A história de um suicídio (parte IX)

Dois universitários, uma webcam e uma tragédia

Reportagem de Ian Parker
(Publicada originalmente na Revista New Yorker)
Tradução livre: Luana Werneck

A notícia se espalhou para muito além do quarto de Wei – pelos meios eletrônicos e tradicionais. Um pouquinho depois das dez, um amigo de Ravi, postou no Twitter “@Dharun you perv!”(@Dharun, você é pervertido!). Ravi deixou o quarto e, mais tarde, retornou com um amigo que vivia no dormitório. Cassandra Cicco, companheira de quarto de Wei apareceu com outras três amigas. Ravi e seu amigo decidiram sair para “fumar”. (Wei presumiu que eles se referiam a maconha).

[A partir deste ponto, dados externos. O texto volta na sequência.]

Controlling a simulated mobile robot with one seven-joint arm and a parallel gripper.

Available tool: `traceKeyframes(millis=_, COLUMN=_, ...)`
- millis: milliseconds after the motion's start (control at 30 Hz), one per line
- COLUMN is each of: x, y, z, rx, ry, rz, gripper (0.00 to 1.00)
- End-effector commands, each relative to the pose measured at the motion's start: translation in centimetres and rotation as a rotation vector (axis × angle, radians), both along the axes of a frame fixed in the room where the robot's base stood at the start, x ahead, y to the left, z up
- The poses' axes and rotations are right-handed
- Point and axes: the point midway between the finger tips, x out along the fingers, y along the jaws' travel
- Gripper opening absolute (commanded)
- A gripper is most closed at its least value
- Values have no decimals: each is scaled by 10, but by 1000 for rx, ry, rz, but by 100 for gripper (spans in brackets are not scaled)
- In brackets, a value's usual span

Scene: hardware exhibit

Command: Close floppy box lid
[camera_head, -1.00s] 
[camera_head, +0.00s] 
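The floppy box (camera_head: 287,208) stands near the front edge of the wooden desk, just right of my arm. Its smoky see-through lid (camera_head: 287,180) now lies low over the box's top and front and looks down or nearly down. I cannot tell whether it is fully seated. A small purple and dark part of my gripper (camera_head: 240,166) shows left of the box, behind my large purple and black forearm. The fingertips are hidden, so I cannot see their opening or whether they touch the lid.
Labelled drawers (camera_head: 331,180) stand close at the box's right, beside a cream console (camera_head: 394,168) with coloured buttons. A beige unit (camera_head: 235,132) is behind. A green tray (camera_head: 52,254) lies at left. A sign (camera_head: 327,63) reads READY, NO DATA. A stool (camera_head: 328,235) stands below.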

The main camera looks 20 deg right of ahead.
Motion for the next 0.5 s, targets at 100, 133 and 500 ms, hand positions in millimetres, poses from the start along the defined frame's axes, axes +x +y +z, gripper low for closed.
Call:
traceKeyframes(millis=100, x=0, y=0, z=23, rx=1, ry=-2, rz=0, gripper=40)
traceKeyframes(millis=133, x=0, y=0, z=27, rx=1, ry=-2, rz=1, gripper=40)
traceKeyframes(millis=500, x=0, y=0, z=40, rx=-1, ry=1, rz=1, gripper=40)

Durante o tempo em que Ravi se ausentou, as cinco jovens que estavam no quarto discutiram sobre a possibilidade de dar outra olhada. Decidiram que seria melhor não fazer, de acordo com o depoimento de Wei, mas “uma garota foi muito persistente, então eu disse tudo bem”. Ela ligou. “Eu cliquei no botão do vídeo e ele apareceu novamente por um ou dois segundos, depois eu desliguei. Vimos Tyler novamente”. Clementi e M.B. haviam saído daquela posição, “e suas partes superiores não apareciam e assim que percebemos isso desligamos”. Wei disse que eles estavam de calças.

O monitor do computador de Ravi permaneceu escuro a noite toda. Mas em um determinado momento, Clementi anunciou que a webcam de repente começou a brilhar com uma luz verde. Quando ele se aproximou da mesa de Ravi com a intenção de virar a câmera de lado, a luz se apagou. (Essa deve ter sido uma das visões do outro lado do corredor – naquela noite, o computador de Ravi estava conectado apenas com o de Wei) M.B. saiu por volta das dez. À meia noite, Ravi retornou ao quarto de Wei e adormeceu em uma cadeira. Às duas da manhã, Wei pediu que ele voltasse ao seu quarto.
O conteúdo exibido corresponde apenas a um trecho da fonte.